Written request
Show all lines holding the string "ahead".

Stored data
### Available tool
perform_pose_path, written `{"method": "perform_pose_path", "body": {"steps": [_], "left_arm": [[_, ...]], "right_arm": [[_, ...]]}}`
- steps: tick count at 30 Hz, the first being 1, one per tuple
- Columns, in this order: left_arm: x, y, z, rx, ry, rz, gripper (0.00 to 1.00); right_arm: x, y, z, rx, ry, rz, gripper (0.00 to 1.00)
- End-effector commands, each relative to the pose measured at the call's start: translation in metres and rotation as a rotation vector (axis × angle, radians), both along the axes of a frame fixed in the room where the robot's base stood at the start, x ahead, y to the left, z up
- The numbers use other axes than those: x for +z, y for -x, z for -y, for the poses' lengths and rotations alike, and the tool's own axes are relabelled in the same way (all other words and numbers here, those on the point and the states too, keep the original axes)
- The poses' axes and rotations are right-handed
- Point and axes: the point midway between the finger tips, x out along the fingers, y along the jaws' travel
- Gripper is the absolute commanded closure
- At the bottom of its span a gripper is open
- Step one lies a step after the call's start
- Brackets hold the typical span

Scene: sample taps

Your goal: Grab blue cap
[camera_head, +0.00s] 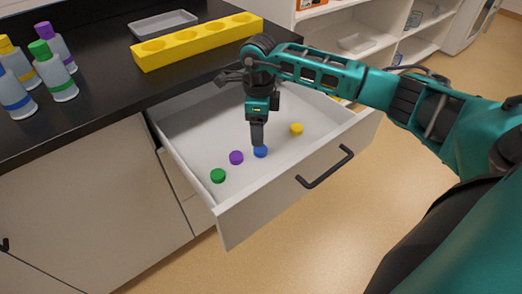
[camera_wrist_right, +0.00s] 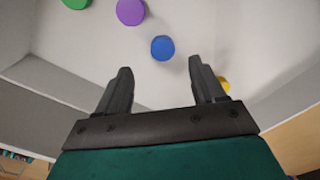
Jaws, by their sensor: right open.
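The blue cap (camera_head: 261,152) lies on the floor of the open white drawer (camera_head: 190,137), between the purple cap (camera_head: 236,157) and the yellow cap (camera_head: 296,129). My right gripper (camera_head: 257,143) points down into the drawer over the blue cap and partly covers it. In the right wrist view the gripper (camera_wrist_right: 162,78) is open with nothing between its fingers. There the blue cap (camera_wrist_right: 162,48) lies just beyond the fingertips, roughly centred between them. My left gripper is not in view.
A green cap (camera_head: 218,176) also lies in the drawer. The drawer front has a black handle (camera_head: 325,167). On the black counter stand several bottles (camera_head: 54,72), a yellow rack with holes (camera_head: 197,40) and a grey tray (camera_head: 164,23). White shelves (camera_head: 360,40) stand behind.

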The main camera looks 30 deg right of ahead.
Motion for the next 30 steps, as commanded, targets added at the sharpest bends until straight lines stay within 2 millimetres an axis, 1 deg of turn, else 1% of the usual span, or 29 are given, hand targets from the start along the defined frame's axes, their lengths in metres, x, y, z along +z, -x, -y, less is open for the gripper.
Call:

Response for this exercise
- End-effector commands, each relative to the pose measured at the call's start: translation in metres and rotation as a rotation vector (axis × angle, radians), both along the axes of a frame fixed in the room where the robot's base stood at the start, x ahead, y to the left, z up
The main camera looks 30 deg right of ahead.

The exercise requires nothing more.